The Catholic Church was always a part of the Portuguese colonial effort. At Elmina, they established the first Catholic parish in sub-Saharan Africa.

Elmina church 2

When the Dutch came in, they cut off the steeple and used it as a mess hall for their soldiers. The Catholic Church at the time taught that slavery was morally acceptable if the slaves had been captured in “just war”, and of course the slave traders were very very careful to make sure they didn’t find out too much about the provenance of the slaves they were buying.  In any case, Elmina didn’t become an important slave export facility until after the Dutch took over.

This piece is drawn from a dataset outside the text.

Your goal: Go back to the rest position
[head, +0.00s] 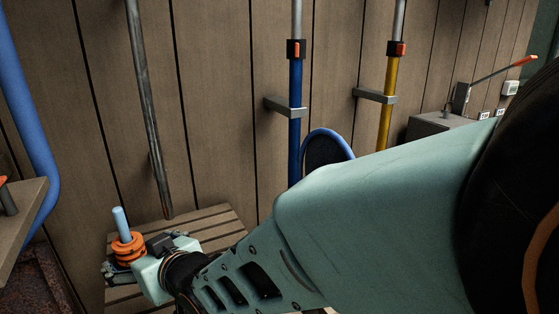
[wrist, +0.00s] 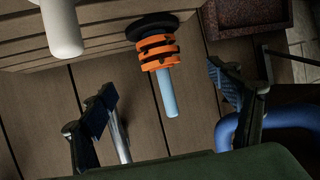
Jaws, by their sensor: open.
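My gripper (head: 118,270) is at the lower left of the head view, low over a slatted wooden bench (head: 215,222). In the wrist view my gripper (wrist: 160,84) has its two dark fingers wide apart, one at the left and one at the right. An orange slotted piece (head: 128,247) with a light blue peg (head: 121,222) stands beside it, partly hidden by the gripper. In the wrist view the orange piece (wrist: 158,52) shows on a black disc, between the fingers in the picture. I see no finger touching it.
A wood-panel wall stands behind, with a grey pipe (head: 148,100), a blue pole (head: 295,120) and a yellow pole (head: 386,95) on brackets. A blue-rimmed round pad (head: 325,150) is behind my arm. A blue tube (head: 30,130) and a wooden shelf (head: 22,215) are at left.

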The very earliest Portuguese explorers to visit sub-Saharan Africa had raided for slaves, as Portuguese and Moroccan raiders had had the habit of doing in each other’s countries for centuries – the Iberian countries were fighting an 800-year war to drive out Muslim invaders, which was coming to its conclusion at the end of the 15th century. Slaves worked on farms, in the Algarve region of Portugal, in the fortified settlements on the Moroccan coast, and on islands in the Atlantic and Mediterranean. There had been a flourishing slave trade with the eastern Mediterranean, with Byzantine and Turkish merchants selling slaves captured in eastern Europe, the Middle East, and Africa to Europeans who put them to work on plantations in the Mediterranean islands such as Sicily and Sardinia. In the late 1400s, this Mediterranean slave trade was declining, with the Turkish capture of Byzantium in 1451 and the subsequent war between Catholic Europe and the Turks. The Portuguese saw sub-Saharan Africa as a potential alternative source for slaves to replace the Mediterranean trade. However, they rapidly realised that sub-Saharan African kingdoms could defend themselves and the small numbers of Portuguese who could get down that far, given the limited sailing technology of the age and the limited resources Portugal had to send expeditions, were not going to be able to force Africans into slavery. So they turned to cooperation.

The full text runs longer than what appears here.